**Given request**
Lines from the one containing "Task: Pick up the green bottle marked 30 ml" through the end of the data are to be returned exactly, and no others.

============

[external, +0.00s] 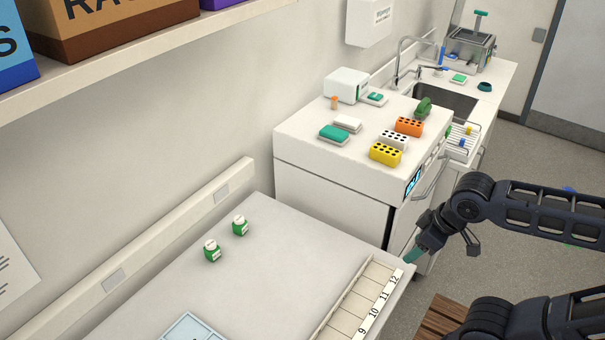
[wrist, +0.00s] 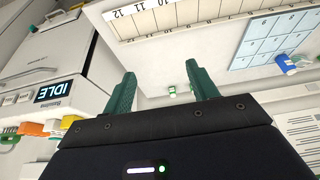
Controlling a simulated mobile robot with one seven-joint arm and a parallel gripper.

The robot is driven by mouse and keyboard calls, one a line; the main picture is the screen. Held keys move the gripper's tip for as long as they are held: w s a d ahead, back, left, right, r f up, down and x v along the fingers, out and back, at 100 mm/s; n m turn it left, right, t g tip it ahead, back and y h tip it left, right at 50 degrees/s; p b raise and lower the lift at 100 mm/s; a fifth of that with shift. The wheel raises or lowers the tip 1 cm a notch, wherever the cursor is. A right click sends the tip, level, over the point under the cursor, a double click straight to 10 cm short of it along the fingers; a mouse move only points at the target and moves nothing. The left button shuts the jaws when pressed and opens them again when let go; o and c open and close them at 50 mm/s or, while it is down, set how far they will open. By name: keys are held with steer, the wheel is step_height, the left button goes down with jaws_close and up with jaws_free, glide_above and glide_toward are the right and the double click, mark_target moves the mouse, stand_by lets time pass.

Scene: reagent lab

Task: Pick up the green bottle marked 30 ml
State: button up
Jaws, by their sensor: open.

============

**Completed task**
Task: Pick up the green bottle marked 30 ml
State: button up
Jaws, by their sensor: open.

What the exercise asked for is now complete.